During the 2015 Venice Biennale, Occupy Museums teamed with Gulf Labor in occupying the Peggy Guggenheim Collection for several hours, an action that received enormous media attention. The idea was to raise critical consciousness of the inhumane working conditions under which Guggenheim Abu Dhabi is currently being constructed in the United Arab Emirates. Another dimension to these activities in this context is the 2015 publication of the book The Gulf: High Culture / Hard Labor. In light of the work by Occupy Museums and Gulf Labor, which is highly critical of the system and has been introduced here only briefly, it is thus beyond comprehension that Claire Bishop, in her essay ‘Black Box, White Cube, Public Space’ (2016, published on Skulptur Projekte Münster’s website), used thoroughly ignorant argumentation to describe artivism as affirmative and neoliberal: ‘After Occupy Wall Street in 2011, performance has migrated into the safety of the museum, rather than take place on the streets. In tune with neoliberal politics, this work tends to be organized around consent rather than dissent.’

Zentrum für Politische Schönheit, Erster Europäischer Mauerfall (First Fall of the European Wall) (detail), 2015. © and courtesy Zentrum für Politische Schönheit

Today, other artivists are no longer locating their political artistic work in the context of institutional criticism, but instead are deliberately positioning themselves outside the art establishment, as did the Dutch visual artist Jonas Staal with his participatory project New World Summit (2015–16). Since 2012 he has organised alternative parliamentary forums that convene in various locations across the world to debate, from various perspectives, the status quo of ‘our’ democracies. For instance, the ‘Terrorism Congresses’ address, in part, provocative questions that can be simplified as: what is terrorism and who is actually a terrorist? Neither question is as straight forward as it may perhaps seem at first; the official lists of sought-after ‘terrorists’ in Germany differ significantly from those in France and the US, and each country’s definition of ‘terrorist’ stems not from ‘ objective’ circumstances, but from variously configured power relationships.

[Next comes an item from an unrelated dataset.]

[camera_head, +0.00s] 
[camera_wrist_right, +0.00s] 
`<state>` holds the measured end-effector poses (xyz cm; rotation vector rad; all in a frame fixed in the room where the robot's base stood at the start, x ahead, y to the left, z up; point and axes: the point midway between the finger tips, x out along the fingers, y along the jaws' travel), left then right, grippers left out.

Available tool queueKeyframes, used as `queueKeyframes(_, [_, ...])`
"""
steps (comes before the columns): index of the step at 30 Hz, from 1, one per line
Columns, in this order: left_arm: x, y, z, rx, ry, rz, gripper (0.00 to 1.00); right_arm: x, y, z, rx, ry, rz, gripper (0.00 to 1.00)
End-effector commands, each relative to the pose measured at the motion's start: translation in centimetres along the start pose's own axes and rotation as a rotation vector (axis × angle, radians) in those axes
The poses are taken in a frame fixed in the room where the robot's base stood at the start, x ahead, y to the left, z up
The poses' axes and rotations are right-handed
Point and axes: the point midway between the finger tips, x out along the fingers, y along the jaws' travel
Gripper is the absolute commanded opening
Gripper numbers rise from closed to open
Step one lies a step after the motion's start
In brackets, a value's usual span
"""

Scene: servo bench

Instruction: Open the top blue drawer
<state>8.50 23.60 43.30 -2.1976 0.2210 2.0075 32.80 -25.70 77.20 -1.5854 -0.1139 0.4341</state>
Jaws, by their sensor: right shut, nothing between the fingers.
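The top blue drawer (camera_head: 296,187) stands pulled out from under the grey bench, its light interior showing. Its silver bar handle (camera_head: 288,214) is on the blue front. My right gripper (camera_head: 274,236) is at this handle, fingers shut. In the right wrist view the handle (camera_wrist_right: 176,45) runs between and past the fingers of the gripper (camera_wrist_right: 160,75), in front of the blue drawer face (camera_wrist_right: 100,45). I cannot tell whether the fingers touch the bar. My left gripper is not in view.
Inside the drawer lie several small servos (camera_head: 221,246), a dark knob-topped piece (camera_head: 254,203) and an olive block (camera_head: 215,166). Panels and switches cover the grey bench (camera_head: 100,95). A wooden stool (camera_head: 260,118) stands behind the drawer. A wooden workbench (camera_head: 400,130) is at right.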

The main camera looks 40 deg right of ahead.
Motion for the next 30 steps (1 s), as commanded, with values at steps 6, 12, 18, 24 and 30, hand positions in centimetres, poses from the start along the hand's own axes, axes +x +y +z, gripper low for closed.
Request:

Most recently Staal erected a ‘parliament building’ in the autonomous Kurdish region of Rojava, in northern Syria, where he organised a conference on ‘stateless democracy’. The autonomous region served as a sort of concrete, ideal case for a concept of democracy that, among other things, shows that it ‘is no longer demographically limited’ (Staal). The participants invited to such forums of the New World Summit include representatives from autonomous civil-rights movements , ‘terrorists’ (ie people on the terrorist list), political scientists, lawyers and journalists . In an artistically structured setting – replete with specially designed flags – the conference members heatedly debate a differentiated set of topics for days, focusing (to paraphrase political theorist Chantal Mouffe) on a conflict-filled depiction of the globalised world. These debates, which are seldom staged without a fair share of controversy, leave the participants quite obviously at loggerheads with actual neoliberal policy.

Zentrum für Politische Schönheit, Erster Europäischer Mauerfall (First Fall of the European Wall) (detail), 2015. Photo: Patryk Witt. Courtesy Zentrum für Politische Schönheit

The artistic work of the ZPS collective in Germany also refutes Bishop’s polemical assertions that activist performances in the safe, politics-free space of a museum are in retreat in order to be ‘in tune with neoliberal politics’. The group’s action Erster Europäischer Mauerfall (First Fall of the European Wall, 2015) is a prime example. Precisely as official Germany was readying itself to celebrate the 25th anniversary of the fall of the Berlin Wall, ZPS removed 14 Wall crosses – which had been installed in honour of those killed along the Wall during the Cold War – and repositioned them at various locations along the external border of the EU. On the group’s website, photos were posted of white crosses and dark-skinned refugees behind barbed-wire fences, some at border installations in Bulgaria and Greece. The campaign set out to highlight the refugee situation at the borders of Europe, where the First World is building new walls to keep out the misery that is so pervasive beyond its sphere of influence. After all, since 2000 close to 30,000 people trying to reach Europe have died, a good portion of them in the Mediterranean Sea.

In an interview, ZPS spokesman Philipp Ruch explained this symbolic action involving the 14 Berlin Wall crosses: ‘The “white crosses” collectively left the city’s government quarters to escape the commemoration festivities… In an act of solidarity, the victims fled to their brothers and sisters across the European Union’s external borders, more precisely, to the future victims of the wall.’ Of course, the media response to this aggressive action was immense, and legal consequences loomed. The ultimate effect, however, was the collective’s success at presenting and discussing an urgent political problem before a broad public, and – much like the actions by Jonas Staal – doing so without accepting and affirming the omissions and politically correct pleasantries that seem to be prescribed for such discussions. Not least through this sort of ‘aggressive humanism’, as Ruch termed it, today’s activist art is seeking to expedite – to quote Carl Einstein again – ‘actual changes of Being’.